Retailers can avoid getting caught up in this cycle by exploring exciting and innovative new ways to attract consumers into purchasing their products.

However, just as discount promotions can easily lead brands into a margin-reducing cycle, even the most attractive of promotions can fail to secure a sale if the seller hasn’t engineered the promotion around the basic principles of consumer psychology.

Brands and retailers competing for sales could harness consumer spending power with these essential principles.

1) Give to Get

Also known as the reciprocity principle, the concept of giving to get can play into the hands of the retailer when executed in the form of the gift-with-purchase promotion.

This promotion model requires the retailer to offer a free gift alongside the product that the customer is purchasing, such as a complimentary pair of high-end headphones when a new sound system is purchased, or a pair of premium brand sports sunglasses as a gift with a new mountain bike.

Sure, this might seem a costly strategy but it has proven to be very profitable for retailers who require customers taking the offer to apply for the free gift after a specified time period.

Enlisting the services of a promotions company enables the retailer to run this type of promotion risk-free, safe in the knowledge that only a pre-calculated percentage of purchasing customers will actually get around to applying for the free gift.

2) Promote Exclusivity

Everybody likes to feel special, so why not make your customers feel like members of an exclusive club?

This promotional model doesn’t actually require the retailer to establish any form of club, but by inviting the customer to be one of only a limited number of people to take advantage of an exclusive offer, they’re likely to seize the opportunity.

Whether the retailer offers a cashback promotion or a free gift to the first one hundred people who purchase a product, or creates a limited run of unique versions of a popular product, customers are likely to make the purchase and cherish the feeling of exclusivity.

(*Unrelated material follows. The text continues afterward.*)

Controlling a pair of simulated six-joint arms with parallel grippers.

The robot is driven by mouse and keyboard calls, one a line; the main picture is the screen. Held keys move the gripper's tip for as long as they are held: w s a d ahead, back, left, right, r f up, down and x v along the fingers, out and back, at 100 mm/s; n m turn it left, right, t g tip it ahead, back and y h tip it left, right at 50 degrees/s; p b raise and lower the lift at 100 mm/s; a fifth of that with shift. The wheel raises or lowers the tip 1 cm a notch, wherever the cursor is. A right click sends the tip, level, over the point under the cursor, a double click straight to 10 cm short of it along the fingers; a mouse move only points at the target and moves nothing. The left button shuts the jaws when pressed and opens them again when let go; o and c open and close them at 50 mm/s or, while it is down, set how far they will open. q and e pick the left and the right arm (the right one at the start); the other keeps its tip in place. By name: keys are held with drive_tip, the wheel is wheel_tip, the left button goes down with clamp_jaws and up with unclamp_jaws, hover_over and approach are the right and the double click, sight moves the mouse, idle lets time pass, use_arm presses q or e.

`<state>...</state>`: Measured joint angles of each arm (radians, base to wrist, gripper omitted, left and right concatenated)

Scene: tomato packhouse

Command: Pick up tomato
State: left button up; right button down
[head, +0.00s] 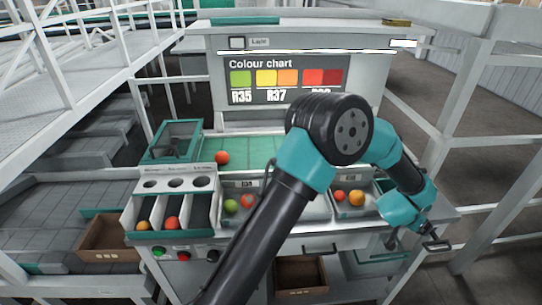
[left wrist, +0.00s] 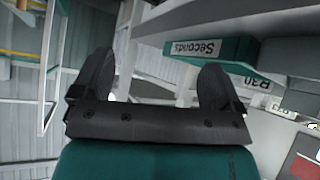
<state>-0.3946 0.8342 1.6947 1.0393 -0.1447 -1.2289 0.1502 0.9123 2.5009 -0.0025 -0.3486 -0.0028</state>
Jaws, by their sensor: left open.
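A red tomato (head: 222,157) lies alone on the green mat (head: 265,149). A red tomato (head: 339,195) and an orange tomato (head: 356,197) sit in the right tray. An orange tomato (head: 143,225) and a red tomato (head: 172,223) rest in the chutes at left. My left gripper (head: 430,240) is off the bench's right front corner, far from the mat. In the left wrist view its jaws (left wrist: 156,66) are open and empty. My right gripper is not seen.
A colour chart (head: 286,78) stands behind the mat. A teal bin (left wrist: 205,50) marked "Seconds" shows in the left wrist view, beyond the fingers. Cardboard boxes (head: 107,236) stand low at left and under the bench. White rails (head: 470,100) rise at right. My arm crosses the bench and hides part of it.

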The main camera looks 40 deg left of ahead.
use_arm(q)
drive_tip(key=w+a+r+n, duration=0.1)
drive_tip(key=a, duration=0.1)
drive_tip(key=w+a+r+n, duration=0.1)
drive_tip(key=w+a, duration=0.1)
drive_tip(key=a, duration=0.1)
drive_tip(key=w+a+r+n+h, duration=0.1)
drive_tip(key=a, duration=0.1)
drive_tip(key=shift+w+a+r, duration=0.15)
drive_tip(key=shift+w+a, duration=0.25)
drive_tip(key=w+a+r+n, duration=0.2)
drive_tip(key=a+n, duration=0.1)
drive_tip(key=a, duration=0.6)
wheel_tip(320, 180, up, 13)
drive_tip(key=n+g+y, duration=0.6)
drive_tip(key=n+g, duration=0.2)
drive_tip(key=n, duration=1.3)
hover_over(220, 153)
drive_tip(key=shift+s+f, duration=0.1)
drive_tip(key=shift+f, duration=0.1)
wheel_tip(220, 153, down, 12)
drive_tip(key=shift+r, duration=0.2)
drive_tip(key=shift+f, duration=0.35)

Not only does this create a stronger bond with those customers who purchased, it also encourages brand loyalty from those who missed out and are likely to continue to shop with the retailer to take advantage of any similar offers in the future.

3) Promote Urgency

Urgency may be another factor that encourages customers to make an impulse purchase of a product that is part of a limited run, but it’s also a tactic used daily by the likes of Amazon and eBay.

By displaying how many products are left in stock, customers are more likely to purchase through fear of missing out, especially when stock levels decrease.

From displaying stock levels on product web listings to simply placing a sign on the shop floor that highlights the products on display are the last few, this tactic is known for causing sudden flourishes in sales figures when employed.

4) Supersize the Small Things

Building upon the old adage ‘the devil is in the details’, a study by Carnegie Mellon University revealed that small changes can make a very big difference.

When researchers altered the description on an offer from “a $6.4 fee” to “a small $6.4 fee” sales of the product increased by 20%.

Clearly, the simple additional of a single adjective draws the customer’s focus in on the value of the deal, and for retailers, altering text in product descriptions and pricing is hardly going to be a big expense, yet it could increase sales significantly.

5) Reframe Value

The customer’s perception of value is further explored in the method of reframing product value.

Take, for example, the annual subscription for a music streaming service.

Have you ever noticed the cost of such subscriptions are presented in their monthly value?

Purchasing an annual subscription for $139 might sound like a costly commitment, yet presenting the same subscription at a monthly cost of $11.5 suddenly makes it seem all the more attractive. Values changed.

Not only does the cost feel more manageable to the customer, but the monthly payments feel like a much smaller commitment, even if the minimum subscription available is twelve months.

6) Reduce Pain Points with Bundling

Research conducted by Neuroeconomics expert George Loewenstein reveals that even the most conservative spenders are likely to purchase additional extras if they are presented in the form of a bundle rather than as singular extras.

Loewenstein claims that the brain will go through the process of justifying each individual extra if they are presented individually, and this means additional pain points for the consumer.

The brain, according to Loewenstein, is more likely to compute additional options if they are presented in bundles, and this vast reduction in pain points increases the likelihood of a customer purchasing a bundle of extras.

7) Get Emotional

A study conducted by Wharton School of Business analyzed the most popular content that was read and shared online and found that each piece of content appealed to same set of basic emotions.

Among the seven emotions identified in the study, awe, joy, lust and surprise were revealed as the positives, and these could be leveraged by retailers to increase appeal in sales promotions.

Creating a campaign based around any of these emotions could boost encouragement and create wider awareness of a retailer’s creative new sales promotion.

It is growing increasingly evident that retailers must find better ways to keep consumers engaged with sales promotions, but ultimately, any marketing strategy, no matter creative, should be based on data analysis to ensure that any foray that the business makes into new promotional models remains risk-free.